Benromach 10 year old £36.99

Speymalt Macallan 2006 £37.99

Connoisseurs Choice Arran 2006 £38.99

Connoisseurs Choice Strathmill 2002 £42.99

Connoisseurs Choice Caol Ila 2003 £45.99

Highland Park 2006 (Cask Strength) £50.00

Connoisseurs Choice Royal Brackla 1998 £52.99

Coopers Choice Glenrothes 1997 £69.69

MacPhail’s 21 year old £69.99

Ardmore 1996 £72.99

Should you not wish to use up all your units on hard spirit we have plenty of wine recommendations for the Scottish dinner.  Reds from the Rhone and Spain have historically given us great pleasure and with this in mind we’ll break from the norm this week and open two reds for tasting, one from each of the above regions:

Celler de Capçanes Mas Picosa de flor en flor 2013, Montsant, Spain (£13.29) – Montsant is the area surrounding Priorat, in the hills behind Tarragona, just south of Barcelona.  This is a winning blend of Garnacha, Cabernet Sauvignon and Syrah giving us plenty of brambly aromas with a juicy vibrant palate and a lovely fresh finish, which we think will be spot on with almost everything meaty.  Oh, and it’s organic.

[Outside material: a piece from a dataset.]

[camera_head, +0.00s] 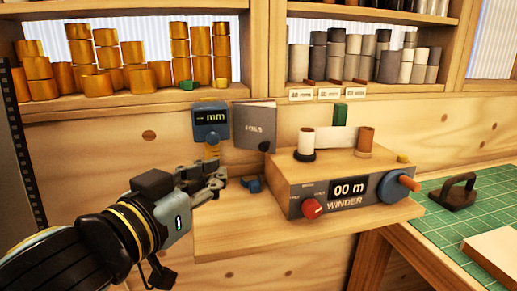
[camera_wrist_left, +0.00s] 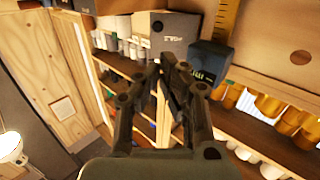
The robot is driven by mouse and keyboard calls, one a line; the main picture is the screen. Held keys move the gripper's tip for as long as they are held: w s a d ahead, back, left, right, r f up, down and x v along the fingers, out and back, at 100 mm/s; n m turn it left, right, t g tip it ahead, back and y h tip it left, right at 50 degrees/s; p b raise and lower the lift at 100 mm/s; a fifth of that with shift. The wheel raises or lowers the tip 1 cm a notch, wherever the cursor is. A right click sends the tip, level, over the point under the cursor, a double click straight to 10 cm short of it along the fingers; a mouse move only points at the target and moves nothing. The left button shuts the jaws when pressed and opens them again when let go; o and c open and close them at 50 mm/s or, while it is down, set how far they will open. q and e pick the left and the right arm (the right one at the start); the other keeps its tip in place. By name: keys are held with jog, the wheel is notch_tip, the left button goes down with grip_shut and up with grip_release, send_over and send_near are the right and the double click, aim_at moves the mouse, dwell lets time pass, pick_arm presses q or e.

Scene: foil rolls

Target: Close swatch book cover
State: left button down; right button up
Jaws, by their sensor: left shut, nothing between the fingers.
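The swatch book (camera_head: 255,126), a grey panel lettered FOILS, is on the wooden wall behind the bench. A darker panel edge shows at its right; I cannot tell how far the cover stands open. In the left wrist view the book (camera_wrist_left: 176,32) lies just beyond the fingertips. My left gripper (camera_head: 219,178) is shut and empty, below and left of the book in the head view. Its fingertips also show in the left wrist view (camera_wrist_left: 168,62); I cannot tell whether they touch the book. My right gripper is not in view.
A blue gauge (camera_head: 211,122) hangs left of the book, close to my gripper. The winder (camera_head: 345,190), with rolls on top and a blue crank, stands to the right. Shelves (camera_head: 170,97) of foil rolls run above. A green cutting mat (camera_head: 440,220) lies far right.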

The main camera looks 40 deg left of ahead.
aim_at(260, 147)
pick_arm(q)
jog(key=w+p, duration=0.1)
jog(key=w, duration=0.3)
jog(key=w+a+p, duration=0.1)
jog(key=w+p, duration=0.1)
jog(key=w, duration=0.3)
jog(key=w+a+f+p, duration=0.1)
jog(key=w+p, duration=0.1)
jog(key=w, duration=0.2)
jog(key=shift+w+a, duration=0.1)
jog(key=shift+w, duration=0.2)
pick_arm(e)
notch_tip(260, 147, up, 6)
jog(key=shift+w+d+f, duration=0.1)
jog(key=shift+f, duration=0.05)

Boutinot Côtes du Rhône Villages ‘Les Coteaux’ 2013, Rhône, France (£10.99) – Common practice in the Côtes du Rhône is to bottle the best cuvées as a single named Village wine and the rest as basic Rhône Villages.  The philosophy with this wine, however, is to start with the intention of making the very best Côtes du Rhône Villages possible.  They source wine from the vineyards of named villages and enrich them with a small proportion of barrel-aged wine from Sablet, Séguret and Cairanne.  The results are fabulous, as you can taste here, with well-balanced brambly fruit and soft tannin that is bang on the money and always a crowd pleaser – can you believe we haven’t put this on a weekend tasting since April 2011?

So there you go – a round-up of the week just gone and some ideas for next week including an offer some fun wine education!

We’re off now to play a kazoo duet at the Trump inauguration – do anything for a buck and a corndog in January!